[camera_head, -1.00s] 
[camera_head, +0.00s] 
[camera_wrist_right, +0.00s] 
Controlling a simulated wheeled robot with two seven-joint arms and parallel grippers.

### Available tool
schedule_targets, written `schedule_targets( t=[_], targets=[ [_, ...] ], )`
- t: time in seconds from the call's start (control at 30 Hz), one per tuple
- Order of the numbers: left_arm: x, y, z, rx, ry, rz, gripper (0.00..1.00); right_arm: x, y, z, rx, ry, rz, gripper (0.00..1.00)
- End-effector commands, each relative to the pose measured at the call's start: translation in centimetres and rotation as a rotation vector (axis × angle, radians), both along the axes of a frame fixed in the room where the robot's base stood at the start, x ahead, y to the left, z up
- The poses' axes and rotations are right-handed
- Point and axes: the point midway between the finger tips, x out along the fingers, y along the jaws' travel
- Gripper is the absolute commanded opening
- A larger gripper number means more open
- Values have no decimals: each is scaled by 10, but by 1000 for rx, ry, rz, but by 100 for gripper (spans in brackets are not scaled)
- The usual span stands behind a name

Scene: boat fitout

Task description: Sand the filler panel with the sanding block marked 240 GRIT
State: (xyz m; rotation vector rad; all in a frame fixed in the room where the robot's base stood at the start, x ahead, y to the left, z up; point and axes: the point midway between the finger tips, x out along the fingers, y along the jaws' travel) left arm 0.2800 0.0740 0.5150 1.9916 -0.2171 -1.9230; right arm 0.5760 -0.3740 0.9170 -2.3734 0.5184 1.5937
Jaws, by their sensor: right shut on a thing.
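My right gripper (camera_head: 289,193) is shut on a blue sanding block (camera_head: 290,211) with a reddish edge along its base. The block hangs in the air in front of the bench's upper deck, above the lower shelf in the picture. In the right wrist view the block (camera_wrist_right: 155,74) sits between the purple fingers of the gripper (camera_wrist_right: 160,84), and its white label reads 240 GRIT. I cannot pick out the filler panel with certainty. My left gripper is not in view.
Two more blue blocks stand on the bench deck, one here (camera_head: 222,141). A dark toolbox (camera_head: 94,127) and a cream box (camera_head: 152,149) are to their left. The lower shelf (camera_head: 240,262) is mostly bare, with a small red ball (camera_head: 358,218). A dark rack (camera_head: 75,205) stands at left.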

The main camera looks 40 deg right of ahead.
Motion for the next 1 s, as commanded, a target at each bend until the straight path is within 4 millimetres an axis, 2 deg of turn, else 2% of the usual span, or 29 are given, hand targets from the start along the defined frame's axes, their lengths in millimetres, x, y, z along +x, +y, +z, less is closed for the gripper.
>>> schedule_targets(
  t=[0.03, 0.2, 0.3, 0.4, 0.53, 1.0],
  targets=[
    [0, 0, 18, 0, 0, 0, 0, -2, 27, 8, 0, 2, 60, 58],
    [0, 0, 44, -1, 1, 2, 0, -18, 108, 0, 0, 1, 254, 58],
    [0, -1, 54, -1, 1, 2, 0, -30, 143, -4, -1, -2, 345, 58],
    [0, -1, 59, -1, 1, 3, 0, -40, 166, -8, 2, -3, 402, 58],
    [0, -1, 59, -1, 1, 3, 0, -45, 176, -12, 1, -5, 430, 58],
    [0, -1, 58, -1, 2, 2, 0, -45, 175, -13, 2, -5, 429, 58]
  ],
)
══════════
*Task directions*: Some lines of the data above may hold the word "call"; report how many do, and nothing else.

*Solution for this problem*: 2